La raréfaction des ressources naturelles dans la région est devenue une source de conflits entre agriculteurs et éleveurs. D’autant que le changement climatique a modifié les routes et les périodes de transhumance du bétail, qui coïncident désormais souvent avec celles des terres en cours de culture. L’impact économique est évident pour les populations agropastorales dont les récoltes ou le bétail sont affectés. Mais le reste de la population, qui s’alimente à base de produits locaux, est également touchée, en raison de l’inflation des prix et de la raréfaction de ces produits sur les marchés.

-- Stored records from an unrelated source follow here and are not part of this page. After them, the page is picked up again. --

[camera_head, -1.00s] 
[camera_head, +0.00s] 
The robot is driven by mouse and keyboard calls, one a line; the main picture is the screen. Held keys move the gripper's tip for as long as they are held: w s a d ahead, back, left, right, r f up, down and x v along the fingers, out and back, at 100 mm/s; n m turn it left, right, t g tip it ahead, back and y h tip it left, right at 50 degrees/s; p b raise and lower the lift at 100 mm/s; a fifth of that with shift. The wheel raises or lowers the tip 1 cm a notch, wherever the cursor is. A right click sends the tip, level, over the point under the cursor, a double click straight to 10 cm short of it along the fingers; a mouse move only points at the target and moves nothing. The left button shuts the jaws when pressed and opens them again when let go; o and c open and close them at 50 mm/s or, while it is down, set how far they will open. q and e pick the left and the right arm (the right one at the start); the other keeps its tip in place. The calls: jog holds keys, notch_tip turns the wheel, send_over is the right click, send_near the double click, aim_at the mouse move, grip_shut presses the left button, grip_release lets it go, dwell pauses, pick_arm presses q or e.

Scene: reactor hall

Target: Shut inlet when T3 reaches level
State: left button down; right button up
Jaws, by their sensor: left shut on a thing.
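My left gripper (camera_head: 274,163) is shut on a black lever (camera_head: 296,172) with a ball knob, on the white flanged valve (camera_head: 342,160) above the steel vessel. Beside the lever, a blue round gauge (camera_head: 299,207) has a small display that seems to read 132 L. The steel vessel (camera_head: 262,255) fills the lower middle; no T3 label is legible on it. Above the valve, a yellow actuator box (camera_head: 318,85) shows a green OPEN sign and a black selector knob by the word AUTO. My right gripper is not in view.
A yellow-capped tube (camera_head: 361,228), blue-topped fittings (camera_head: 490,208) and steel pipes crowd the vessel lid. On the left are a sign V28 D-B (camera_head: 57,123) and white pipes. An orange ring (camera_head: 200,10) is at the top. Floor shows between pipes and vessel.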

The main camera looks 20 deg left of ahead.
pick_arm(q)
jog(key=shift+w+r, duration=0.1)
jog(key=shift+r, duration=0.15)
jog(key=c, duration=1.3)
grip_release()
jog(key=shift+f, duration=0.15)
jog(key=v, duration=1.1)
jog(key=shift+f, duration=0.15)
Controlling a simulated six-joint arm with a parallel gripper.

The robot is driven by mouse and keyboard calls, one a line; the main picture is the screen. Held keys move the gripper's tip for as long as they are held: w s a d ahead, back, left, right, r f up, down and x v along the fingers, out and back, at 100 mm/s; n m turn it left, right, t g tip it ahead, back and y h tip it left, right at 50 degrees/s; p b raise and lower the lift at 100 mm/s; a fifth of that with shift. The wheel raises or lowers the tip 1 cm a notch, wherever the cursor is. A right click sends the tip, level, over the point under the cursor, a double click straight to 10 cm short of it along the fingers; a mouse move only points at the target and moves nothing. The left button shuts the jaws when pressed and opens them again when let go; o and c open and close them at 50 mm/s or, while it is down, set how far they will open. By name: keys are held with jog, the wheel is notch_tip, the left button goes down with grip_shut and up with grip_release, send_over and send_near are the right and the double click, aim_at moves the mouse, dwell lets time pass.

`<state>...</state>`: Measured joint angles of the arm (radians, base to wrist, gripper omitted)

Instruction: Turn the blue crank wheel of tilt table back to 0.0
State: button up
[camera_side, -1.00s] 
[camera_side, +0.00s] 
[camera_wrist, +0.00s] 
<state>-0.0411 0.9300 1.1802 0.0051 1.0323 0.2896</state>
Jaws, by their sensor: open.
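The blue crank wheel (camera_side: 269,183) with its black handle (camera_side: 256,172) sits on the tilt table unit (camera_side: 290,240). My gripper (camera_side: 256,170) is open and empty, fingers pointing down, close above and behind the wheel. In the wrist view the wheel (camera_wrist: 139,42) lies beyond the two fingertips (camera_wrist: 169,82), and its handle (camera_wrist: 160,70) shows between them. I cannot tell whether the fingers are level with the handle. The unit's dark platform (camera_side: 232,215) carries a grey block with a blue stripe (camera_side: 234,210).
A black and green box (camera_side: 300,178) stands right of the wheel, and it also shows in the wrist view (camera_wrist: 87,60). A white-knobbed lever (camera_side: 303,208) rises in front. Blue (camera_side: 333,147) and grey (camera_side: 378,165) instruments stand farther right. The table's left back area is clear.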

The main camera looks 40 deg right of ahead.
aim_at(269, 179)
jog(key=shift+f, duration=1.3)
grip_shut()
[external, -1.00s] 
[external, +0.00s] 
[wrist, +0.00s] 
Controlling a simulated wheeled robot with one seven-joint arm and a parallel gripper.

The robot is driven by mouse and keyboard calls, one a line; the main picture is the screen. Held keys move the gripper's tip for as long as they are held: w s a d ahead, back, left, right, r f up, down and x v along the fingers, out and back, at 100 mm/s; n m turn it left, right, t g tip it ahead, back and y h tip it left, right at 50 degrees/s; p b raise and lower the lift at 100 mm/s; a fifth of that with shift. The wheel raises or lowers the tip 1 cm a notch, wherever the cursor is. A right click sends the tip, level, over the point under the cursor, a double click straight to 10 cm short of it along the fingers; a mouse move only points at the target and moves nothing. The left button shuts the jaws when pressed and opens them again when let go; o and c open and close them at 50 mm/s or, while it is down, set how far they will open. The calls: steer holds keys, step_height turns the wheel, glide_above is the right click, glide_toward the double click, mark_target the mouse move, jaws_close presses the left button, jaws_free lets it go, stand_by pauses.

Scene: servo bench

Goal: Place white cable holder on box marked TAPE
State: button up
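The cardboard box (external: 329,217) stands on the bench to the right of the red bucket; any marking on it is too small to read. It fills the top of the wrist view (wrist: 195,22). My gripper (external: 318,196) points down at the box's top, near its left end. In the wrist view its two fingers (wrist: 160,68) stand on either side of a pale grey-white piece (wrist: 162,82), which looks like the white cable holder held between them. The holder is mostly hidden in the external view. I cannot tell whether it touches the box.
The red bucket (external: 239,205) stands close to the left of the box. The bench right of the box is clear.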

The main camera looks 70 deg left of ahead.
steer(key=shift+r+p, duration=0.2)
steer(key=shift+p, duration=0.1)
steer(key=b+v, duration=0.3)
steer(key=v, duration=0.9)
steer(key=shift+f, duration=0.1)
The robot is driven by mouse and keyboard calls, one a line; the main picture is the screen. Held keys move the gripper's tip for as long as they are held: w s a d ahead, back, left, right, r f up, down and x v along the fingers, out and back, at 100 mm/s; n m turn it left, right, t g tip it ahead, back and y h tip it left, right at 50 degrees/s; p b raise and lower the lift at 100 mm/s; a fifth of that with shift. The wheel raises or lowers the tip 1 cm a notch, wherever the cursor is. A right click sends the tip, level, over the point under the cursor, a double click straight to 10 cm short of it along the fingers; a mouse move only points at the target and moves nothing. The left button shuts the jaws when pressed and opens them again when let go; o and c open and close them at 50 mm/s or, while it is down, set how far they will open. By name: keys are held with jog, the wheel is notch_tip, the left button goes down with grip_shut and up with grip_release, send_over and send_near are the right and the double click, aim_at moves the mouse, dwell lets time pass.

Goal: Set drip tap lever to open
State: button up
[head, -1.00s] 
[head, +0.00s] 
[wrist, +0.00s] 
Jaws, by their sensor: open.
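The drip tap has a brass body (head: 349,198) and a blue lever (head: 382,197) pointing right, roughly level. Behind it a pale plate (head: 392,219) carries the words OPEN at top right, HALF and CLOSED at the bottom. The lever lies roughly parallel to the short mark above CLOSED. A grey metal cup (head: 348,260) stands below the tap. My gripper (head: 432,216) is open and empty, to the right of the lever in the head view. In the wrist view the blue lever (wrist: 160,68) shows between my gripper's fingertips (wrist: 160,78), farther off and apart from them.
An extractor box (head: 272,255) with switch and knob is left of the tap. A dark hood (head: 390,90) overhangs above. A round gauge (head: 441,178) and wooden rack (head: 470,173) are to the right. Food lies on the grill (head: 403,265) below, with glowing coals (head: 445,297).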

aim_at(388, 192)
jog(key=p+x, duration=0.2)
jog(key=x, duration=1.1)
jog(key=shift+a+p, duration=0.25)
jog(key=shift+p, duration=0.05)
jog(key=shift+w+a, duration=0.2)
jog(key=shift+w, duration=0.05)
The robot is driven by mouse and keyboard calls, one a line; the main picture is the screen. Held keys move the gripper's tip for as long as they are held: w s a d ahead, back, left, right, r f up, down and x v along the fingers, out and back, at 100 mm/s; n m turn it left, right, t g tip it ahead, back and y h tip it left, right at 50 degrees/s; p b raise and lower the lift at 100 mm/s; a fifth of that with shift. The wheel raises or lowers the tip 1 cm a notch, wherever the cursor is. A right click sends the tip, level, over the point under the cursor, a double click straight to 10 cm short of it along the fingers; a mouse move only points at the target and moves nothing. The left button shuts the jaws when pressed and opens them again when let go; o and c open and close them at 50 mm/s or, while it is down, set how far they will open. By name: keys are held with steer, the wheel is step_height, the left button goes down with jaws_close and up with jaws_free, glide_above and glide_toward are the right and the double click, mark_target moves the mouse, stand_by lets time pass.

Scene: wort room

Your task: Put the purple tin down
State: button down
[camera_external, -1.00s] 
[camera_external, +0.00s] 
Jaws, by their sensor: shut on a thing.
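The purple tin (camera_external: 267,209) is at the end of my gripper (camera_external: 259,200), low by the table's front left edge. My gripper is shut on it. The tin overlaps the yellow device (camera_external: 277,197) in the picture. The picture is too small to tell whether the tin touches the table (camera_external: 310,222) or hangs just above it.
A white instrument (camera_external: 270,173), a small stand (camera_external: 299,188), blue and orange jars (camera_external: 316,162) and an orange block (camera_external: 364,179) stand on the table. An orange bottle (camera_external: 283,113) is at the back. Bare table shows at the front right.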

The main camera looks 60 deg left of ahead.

Les populations sahéliennes sont prises au piège d’un cercle vicieux : cet impact économique négatif est renforcé encore sous l’effet des catastrophes naturelles de type inondation, qui endommagent les infrastructures productives, ainsi que celles permettant des échanges économiques : routes, ponts, barrages, bâtiments, réseaux d’irrigation, etc.

Le contexte actuel, ainsi que le climat d’incertitude qui règne dans les zones rurales lentement dégradées par le changement climatique, poussent de nombreuses personnes à migrer vers les centres urbains, considérés comme sûrs, moins dépendants d’activités économiques basées sur les ressources naturelles et donc moins impactés par les phénomènes naturels. Une concentration démographique en zone urbaine qui peut entraîner la surexploitation des ressources naturelles et des réseaux d’adduction d’eau. La population des six pays francophones du Sahel sera multipliée par six, pour atteindre 540 millions d’ici à 2100, selon les projections de l’ONU.

Par ailleurs, en raison de l’assèchement des nappes superficielles, les systèmes d’adduction d’eau traditionnels de type puit à ciel ouvert ne sont plus viables dans la région. Or, les capacités techniques et les moyens financiers des pays sahéliens pour réaliser des forages à forte profondeur sont considérablement limités. En conséquence, les ONG comme SOLIDARITÉS INTERNATIONAL doivent aller chercher la ressource de plus en plus en profondeur. Par exemple, une étude hydrogéologique menée en 2017 sur la commune de Ouahigouya au Burkina Faso par la coopération Chambéry Ouahigouya et l’Université de Ouagadougou, a démontré que la surexploitation de la nappe profonde dans cette zone par plus de 200 forages avait conduit en moins de 20 ans à un effondrement sévère de la nappe phréatique, pouvant aller jusqu’à 22 mètres de baisse de son niveau.

Selon le Comité inter-États de lutte contre la sécheresse au Sahel (CILSS), les changements climatiques qui menacent l’intégrité des écosystèmes déjà fragilisés par une population en forte croissance, vont exacerber davantage la compétition autour des ressources naturelles et engendrer des mouvements de populations et des conflits dans la région. Aujourd’hui au Sahel, les défis pour les programmes d’accès à l’eau de SOLIDARITÉS INTERNATIONAL sont de :

  • répondre au besoin urgent d’accès à l’eau potable du plus grand nombre de populations démunies face à la rareté des ressources;
  • favoriser une réponse multi-usage de l’eau (l’eau pour la population, l’eau pour l’agriculture et l’eau pour le bétail) ;
  • accompagner les autorités locales et la communauté pour une meilleure gestion et gouvernance de l’eau dans le Sahel.